De fait, d’intenses fouilles archéologiques permirent de découvrir que le « puits profond » était en réalité une véritable ville, aménagée sous terre.

Cette ville s’étageait sur plusieurs niveaux – on découvrit par la suite d’autres puits et d’autres galeries, plus profondes -, dont certains pouvaient se fermer à l’aide d’une pierre ronde, grosse comme une meule. On imagina alors que Derinkuyu était un lieu de refuge. Mais à mesure que les recherches avançaient, on s’aperçut que le site était trop important pour cela.

Outre des lieux d’habitation, les nombreuses fouilles firent apparaître des entrepôts, des caves à vin, des commerces mais aussi de gigantesques salles au plafond voûté, qui servaient sans doute à l’enseignement.

La ville possédait également une église souterraine, longue de 65 mètres, ainsi que d’autres espaces isolés, probablement des étables. Au total, Derinkuyu s’étend aujourd’hui sur 4 kilomètres carrés.

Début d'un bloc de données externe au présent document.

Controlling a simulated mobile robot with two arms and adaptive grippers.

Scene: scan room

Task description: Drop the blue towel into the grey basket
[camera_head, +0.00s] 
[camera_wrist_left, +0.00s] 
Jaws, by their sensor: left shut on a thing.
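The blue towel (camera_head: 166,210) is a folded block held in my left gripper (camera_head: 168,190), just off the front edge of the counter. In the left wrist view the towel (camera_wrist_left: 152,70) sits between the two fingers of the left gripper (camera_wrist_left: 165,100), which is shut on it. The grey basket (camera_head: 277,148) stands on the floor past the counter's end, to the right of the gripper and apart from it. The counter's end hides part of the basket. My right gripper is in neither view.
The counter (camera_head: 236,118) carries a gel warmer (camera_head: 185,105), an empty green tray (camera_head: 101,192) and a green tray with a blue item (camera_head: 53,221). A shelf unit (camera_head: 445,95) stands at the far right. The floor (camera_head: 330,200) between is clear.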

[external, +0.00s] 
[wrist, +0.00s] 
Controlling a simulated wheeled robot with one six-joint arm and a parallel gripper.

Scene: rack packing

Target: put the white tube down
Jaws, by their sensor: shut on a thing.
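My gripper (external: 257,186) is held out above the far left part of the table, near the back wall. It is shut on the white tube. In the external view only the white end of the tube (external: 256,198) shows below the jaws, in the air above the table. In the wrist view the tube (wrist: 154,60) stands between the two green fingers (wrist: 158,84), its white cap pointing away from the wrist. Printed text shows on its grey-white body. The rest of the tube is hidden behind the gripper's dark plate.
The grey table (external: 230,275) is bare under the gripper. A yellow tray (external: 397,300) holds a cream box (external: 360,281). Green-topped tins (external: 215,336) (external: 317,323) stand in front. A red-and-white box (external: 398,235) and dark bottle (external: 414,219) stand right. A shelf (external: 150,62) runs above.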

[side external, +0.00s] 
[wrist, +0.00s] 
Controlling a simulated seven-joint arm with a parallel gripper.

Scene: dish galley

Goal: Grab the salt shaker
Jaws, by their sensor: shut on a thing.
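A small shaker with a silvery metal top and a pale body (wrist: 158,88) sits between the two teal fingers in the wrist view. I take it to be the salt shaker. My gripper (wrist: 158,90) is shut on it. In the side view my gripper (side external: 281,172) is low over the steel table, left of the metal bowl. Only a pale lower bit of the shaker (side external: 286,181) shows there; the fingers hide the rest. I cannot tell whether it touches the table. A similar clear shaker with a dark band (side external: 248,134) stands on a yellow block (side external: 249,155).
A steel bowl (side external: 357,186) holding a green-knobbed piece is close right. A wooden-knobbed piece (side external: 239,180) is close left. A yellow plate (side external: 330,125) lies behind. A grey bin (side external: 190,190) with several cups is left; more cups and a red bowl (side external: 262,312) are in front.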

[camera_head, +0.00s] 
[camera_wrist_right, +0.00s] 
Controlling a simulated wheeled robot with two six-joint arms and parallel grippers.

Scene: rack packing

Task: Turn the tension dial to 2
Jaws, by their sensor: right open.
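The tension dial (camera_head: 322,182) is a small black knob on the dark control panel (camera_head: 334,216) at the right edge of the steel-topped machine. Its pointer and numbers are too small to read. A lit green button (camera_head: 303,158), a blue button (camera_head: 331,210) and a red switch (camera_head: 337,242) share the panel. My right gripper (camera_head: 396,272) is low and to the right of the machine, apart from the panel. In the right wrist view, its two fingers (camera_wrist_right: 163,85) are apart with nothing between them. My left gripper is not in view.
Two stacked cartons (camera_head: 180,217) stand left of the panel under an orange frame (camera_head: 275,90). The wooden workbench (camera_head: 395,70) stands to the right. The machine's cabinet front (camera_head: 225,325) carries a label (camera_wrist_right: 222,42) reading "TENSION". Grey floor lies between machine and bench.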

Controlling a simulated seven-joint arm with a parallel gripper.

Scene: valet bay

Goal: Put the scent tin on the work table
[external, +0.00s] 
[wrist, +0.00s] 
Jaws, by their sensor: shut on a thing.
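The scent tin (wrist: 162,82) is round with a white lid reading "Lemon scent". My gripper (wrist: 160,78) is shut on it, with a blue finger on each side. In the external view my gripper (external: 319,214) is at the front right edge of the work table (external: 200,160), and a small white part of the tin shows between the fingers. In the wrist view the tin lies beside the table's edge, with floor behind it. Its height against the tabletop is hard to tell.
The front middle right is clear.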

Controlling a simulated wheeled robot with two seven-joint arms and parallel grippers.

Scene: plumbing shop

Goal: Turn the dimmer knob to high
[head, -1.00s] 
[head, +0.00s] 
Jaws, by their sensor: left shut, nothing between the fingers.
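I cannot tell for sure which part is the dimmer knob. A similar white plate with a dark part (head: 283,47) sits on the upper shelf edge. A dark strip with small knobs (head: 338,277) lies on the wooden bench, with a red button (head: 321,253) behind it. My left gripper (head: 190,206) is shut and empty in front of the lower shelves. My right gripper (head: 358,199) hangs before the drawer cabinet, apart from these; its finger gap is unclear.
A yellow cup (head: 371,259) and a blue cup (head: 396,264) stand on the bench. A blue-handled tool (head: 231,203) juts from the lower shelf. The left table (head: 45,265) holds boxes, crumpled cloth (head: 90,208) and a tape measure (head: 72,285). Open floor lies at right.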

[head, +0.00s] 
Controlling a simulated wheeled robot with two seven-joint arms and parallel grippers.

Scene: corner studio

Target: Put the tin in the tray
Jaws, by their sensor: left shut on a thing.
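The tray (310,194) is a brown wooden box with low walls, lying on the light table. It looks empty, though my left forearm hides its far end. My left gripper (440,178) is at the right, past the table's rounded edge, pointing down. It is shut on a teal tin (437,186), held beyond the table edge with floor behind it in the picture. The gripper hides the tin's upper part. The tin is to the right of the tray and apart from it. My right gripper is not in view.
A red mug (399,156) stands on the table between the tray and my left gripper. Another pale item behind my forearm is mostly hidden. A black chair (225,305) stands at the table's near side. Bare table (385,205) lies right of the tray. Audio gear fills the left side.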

Treize niveaux furent dégagés, dont le plus profond se situe à 85 mètres sous terre, mais il en existe sans doute d’autres. Selon les estimations, plus de 20 000 personnes pouvaient y loger tout à fait confortablement.

L’emplacement et la réalisation des passages dérobés, le puits d’aération, la largeur des galeries, tout est si bien pensé qu’il ne semble pas pouvoir s’agir d’une solution provisoire, aménagée dans l’urgence.

Pourtant, l’agencement des galeries, susceptibles d’être fermées, certaines salles communes ou encore le système d’aération qui pouvait aussi servir à communiquer font néanmoins penser que les hommes de Derinkuyu vivaient dans la crainte de persécutions.

Une ville unique ?

La découverte sensationnelle de Derinkuyu poussa les archéologues à rechercher d’autres villes souterraines en Cappadoce. Trente cités de ce type ont été d’ores et déjà repérées, et l’on pense qu’il en existe beaucoup d’autres.

En effet, certaines galeries découvertes dans cette zone semblent donner accès à d’autres villes. Mais la plupart de ces sites sont aujourd’hui comblés et inaccessibles. Derinkuyu, Kaymaklý -qui se situe à 6 km au nord de Derinkuyu – et Ozkonak sont les trois sites les mieux conservés. Certaines galeries ou pièces de ces extraordinaires villes souterraines ont même été ouvertes au public, notamment à Kaymaklý où l’on peut visiter les étables, l’église ou encore les cuisines.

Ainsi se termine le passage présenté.